Though insisting that Mr Aziz faced “no obstacle” in coming to Pakistan, Sheikh would conceded the ex-premier video facility “in extreme circumstances”.

Meanwhile, witness Shah Abdul Aziz, a former MNA from Karak area of Khyber Pakhtunkhwa, has alleged that the then ISI officer Maj Gen Nusrat Naeem thwarted his efforts at a peaceful resolution of the Lal Masjid crisis by threatening him with “consequences”.

In the statement he recorded with the Lal Masjid Commission on Wednesday he alleged that the general called him on phone and asked him to stay away from Maulana Abdul Aziz Khateeb Lal Masjid and his brother Ghazi Abdul Rasheed.

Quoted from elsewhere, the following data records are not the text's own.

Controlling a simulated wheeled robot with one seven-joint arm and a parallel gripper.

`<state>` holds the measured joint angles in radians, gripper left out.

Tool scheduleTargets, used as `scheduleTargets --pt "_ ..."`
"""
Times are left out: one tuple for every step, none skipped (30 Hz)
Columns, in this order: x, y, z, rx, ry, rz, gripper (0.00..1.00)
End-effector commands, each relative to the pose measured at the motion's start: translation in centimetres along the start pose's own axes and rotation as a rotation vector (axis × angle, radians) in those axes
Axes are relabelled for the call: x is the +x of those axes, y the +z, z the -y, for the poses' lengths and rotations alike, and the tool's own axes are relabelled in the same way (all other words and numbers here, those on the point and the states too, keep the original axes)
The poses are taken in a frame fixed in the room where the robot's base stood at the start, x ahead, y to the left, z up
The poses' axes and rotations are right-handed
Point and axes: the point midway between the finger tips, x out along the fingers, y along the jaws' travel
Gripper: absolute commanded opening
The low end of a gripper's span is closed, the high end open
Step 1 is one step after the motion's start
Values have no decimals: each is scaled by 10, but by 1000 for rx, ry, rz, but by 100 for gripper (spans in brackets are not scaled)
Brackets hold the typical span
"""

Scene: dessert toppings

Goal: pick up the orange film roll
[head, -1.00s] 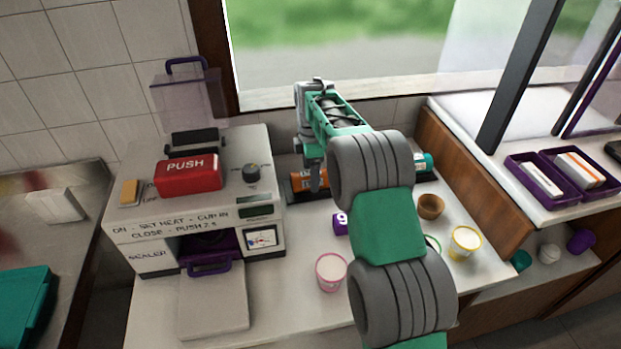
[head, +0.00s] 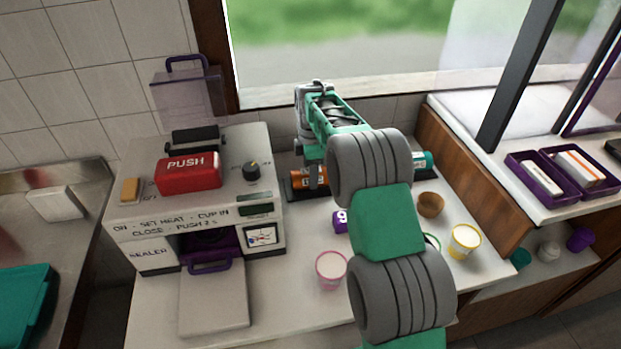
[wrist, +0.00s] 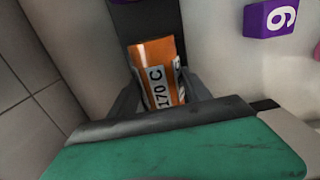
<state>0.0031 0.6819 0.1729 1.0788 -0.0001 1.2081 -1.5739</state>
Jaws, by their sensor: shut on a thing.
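The orange film roll (head: 298,178) lies at the back of the counter, just right of the sealer, on a dark rack (head: 292,193). It has a white label with dark print; in the wrist view the roll (wrist: 156,62) reads "170 C". My gripper (head: 315,180) is over the roll, pointing down, with its fingers shut on it. In the wrist view the dark fingers (wrist: 160,100) sit on both sides of the roll. My arm hides the right part of the rack. I cannot tell whether the roll is clear of the rack.
The sealer (head: 190,205) with its red PUSH handle (head: 188,174) stands left. A purple "9" block (head: 340,221), pink-rimmed cup (head: 331,270), yellow-rimmed cup (head: 465,241) and brown bowl (head: 431,205) stand nearby. A teal roll end (head: 424,161) shows behind my arm.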

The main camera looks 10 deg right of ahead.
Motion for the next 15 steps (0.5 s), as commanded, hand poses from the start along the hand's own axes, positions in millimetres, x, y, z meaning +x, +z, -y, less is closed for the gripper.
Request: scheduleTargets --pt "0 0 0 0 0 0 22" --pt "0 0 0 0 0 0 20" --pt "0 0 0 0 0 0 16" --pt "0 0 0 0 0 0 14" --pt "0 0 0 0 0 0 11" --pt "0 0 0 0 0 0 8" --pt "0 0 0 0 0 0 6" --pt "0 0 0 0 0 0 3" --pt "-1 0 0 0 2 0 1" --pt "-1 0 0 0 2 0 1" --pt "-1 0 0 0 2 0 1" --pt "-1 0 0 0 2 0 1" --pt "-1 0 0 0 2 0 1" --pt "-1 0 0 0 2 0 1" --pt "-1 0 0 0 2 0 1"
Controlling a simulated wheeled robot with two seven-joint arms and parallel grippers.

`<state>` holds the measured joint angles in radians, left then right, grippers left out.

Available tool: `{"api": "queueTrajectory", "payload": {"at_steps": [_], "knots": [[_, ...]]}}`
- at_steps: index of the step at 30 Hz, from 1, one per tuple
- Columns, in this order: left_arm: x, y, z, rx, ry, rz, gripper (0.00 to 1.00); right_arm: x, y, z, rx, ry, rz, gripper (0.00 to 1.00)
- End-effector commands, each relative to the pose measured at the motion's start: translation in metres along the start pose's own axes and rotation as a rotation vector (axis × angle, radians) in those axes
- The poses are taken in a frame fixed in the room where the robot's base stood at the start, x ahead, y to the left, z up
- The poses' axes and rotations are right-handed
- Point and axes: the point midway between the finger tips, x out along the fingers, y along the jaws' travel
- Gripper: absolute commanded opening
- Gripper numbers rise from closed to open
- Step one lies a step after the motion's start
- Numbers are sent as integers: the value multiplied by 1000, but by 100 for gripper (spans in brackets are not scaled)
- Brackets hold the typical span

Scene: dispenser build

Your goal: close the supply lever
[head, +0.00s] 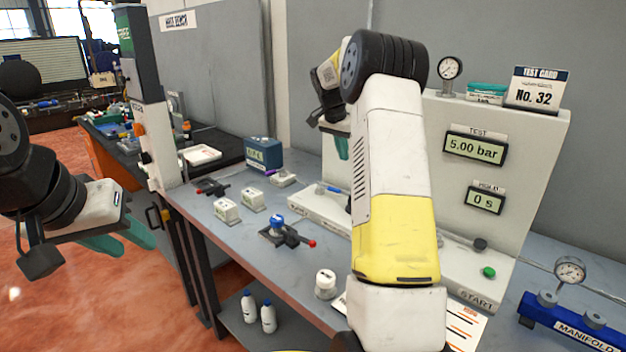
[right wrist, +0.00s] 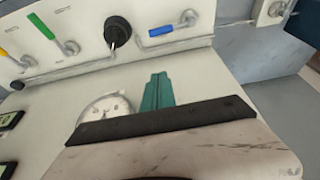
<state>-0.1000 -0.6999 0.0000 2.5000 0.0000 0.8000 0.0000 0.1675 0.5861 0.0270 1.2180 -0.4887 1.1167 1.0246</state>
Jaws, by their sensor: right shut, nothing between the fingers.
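Several levers sit on the test bench's lower ledge. The right wrist view shows a blue-handled lever (right wrist: 163,31) lying along the ledge, and a green lever (right wrist: 45,28) and a yellow lever (right wrist: 6,56) at a slant. The blue handle also shows in the head view (head: 333,189). No label is readable that tells which one is the supply lever. My right gripper (head: 342,147), with teal fingers, is shut and empty above the ledge, in front of the panel. Its fingers (right wrist: 157,92) appear apart from the blue lever. My left gripper (head: 122,240) is open and empty, left of the table.
A black knob (right wrist: 117,31) stands between the green and blue levers. A round gauge (right wrist: 105,107) is on the panel beside my right fingers. My right arm hides much of the panel.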

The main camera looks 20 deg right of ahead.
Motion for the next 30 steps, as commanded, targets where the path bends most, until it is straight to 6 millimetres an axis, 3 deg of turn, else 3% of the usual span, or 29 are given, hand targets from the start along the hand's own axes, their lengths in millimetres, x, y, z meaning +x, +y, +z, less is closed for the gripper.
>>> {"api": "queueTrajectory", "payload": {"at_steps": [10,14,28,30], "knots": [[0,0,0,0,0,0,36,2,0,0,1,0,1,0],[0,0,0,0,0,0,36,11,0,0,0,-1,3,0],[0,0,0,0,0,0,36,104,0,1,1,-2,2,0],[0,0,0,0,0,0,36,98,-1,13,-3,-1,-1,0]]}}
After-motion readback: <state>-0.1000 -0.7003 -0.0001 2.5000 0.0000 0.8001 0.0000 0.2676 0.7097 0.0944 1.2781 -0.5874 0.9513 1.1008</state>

“Gen Naeem told me to join the embattled clerics and then face the music,” he said.

Shah Abdul Aziz called the bloody incident “a clash between two ideologies”, symbolised by “the secular Musharraf regime” and “the fundamentalist” clerics of Lal Masjid. The regime was not willing to spare the fundamentalist clerics of Lal Masjid, which subverted all the efforts at averting a military operation, he added.

Neither did the Islamabad administration want a peaceful solution, he claimed.

In the statement, the witness also criticised the Ulema and politicians he found bereft of sincerity. “In fact they had no courage to stand up to the dictator Gen Musharraf,” he said, alleging that some Ulema had assured the then interior secretary that they would not resist an operation against the Lal Masjid.

According to him Ghazi Abdul Rasheed, who was killed during the operation, “offered to surrender a number of times but the administration did not accept his offer”.

He said government had brought Imam-e-Kaaba Abdul Rahman Al Sudais to persuade the clerics, and the clerics told him they were ready to surrender if the Imam-e-Kaaba visit the mosque.

But instead of allowing him into the mosque, he claimed, the government warned the Imam that Al Qaeda operatives were inside the mosque and would take him hostage if he went there.

Subsequently, the Imam returned to Saudi Arabia without meeting the clerics.

Ijazul Haq, then a federal minister, similarly advised the Ulema to stay away from the mosque for those inside would take them hostage to use them as human shields.

Ex-MNA Abdul Aziz claimed that Col Haroonul Islam, the commanding officer of the Special Services Group (SSG), had assured the clerics there would be no unprovoked attack on the mosque. “God knows better who killed him as the incident of his killing highly aggravated the situation,” he added disarmingly.

After the operation, he said, the law enforcement agencies planted fake arms and ammunition in the mosque. The weapons they claimed were recovered from the Lal Masjid mysteriously vanished from police station Aabpara, he said, asking the commission to investigate the disappearance.

Later, talking to Dawn, Aziz alleged that a few months after the Lal Masjid operation, he was picked up and held illegally by ISI for about four months. The agency released him when the matter went to the courts.